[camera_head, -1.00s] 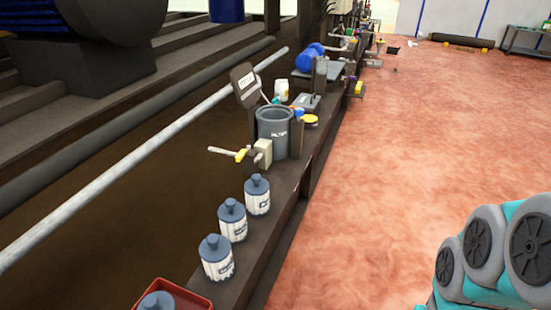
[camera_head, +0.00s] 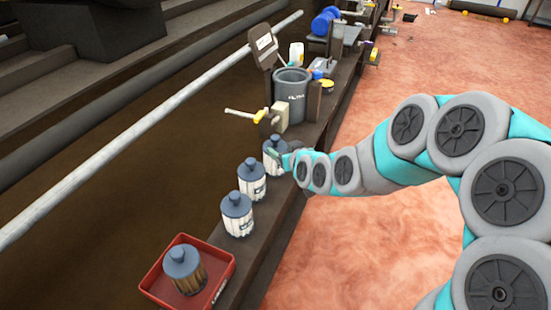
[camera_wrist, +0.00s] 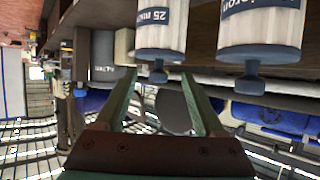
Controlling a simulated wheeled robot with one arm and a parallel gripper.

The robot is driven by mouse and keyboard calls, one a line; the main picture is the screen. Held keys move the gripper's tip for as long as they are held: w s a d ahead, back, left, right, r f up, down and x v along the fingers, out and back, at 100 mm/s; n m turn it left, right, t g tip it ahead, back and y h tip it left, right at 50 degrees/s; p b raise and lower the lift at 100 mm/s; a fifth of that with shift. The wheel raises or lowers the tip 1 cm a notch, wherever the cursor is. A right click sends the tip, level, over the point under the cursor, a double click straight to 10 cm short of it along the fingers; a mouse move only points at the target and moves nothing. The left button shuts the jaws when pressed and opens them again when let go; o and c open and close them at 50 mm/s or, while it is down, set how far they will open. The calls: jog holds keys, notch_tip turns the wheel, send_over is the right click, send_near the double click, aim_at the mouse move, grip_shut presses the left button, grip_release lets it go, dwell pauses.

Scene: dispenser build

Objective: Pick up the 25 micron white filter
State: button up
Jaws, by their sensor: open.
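The 25 micron white filter (camera_wrist: 162,28) has a white pleated body, blue-grey end caps and a knob, and hangs upside down in the wrist view. In the head view it is the farthest filter (camera_head: 271,162) of the row on the bench, partly hidden by my gripper (camera_head: 284,154). My gripper (camera_wrist: 160,80) is open in the wrist view, its two green fingers apart. The filter's knob appears between the fingertips there; I cannot tell whether they touch it.
Two similar white filters (camera_head: 252,184) (camera_head: 237,218) stand nearer on the narrow dark bench. A red tray (camera_head: 222,277) holds a brownish filter (camera_head: 185,272). A grey canister (camera_head: 291,97) and a yellow-handled valve (camera_head: 259,117) stand just beyond. Open floor lies right.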

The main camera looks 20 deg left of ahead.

■ ■ ■ ■ ■

— Given problem —
Give again the run of lines that opens at the line with "Objective: Pick up the 25 micron white filter" and closes at the line with "State: button up", exactly, and only that run.

— Final answer —
Objective: Pick up the 25 micron white filter
State: button up

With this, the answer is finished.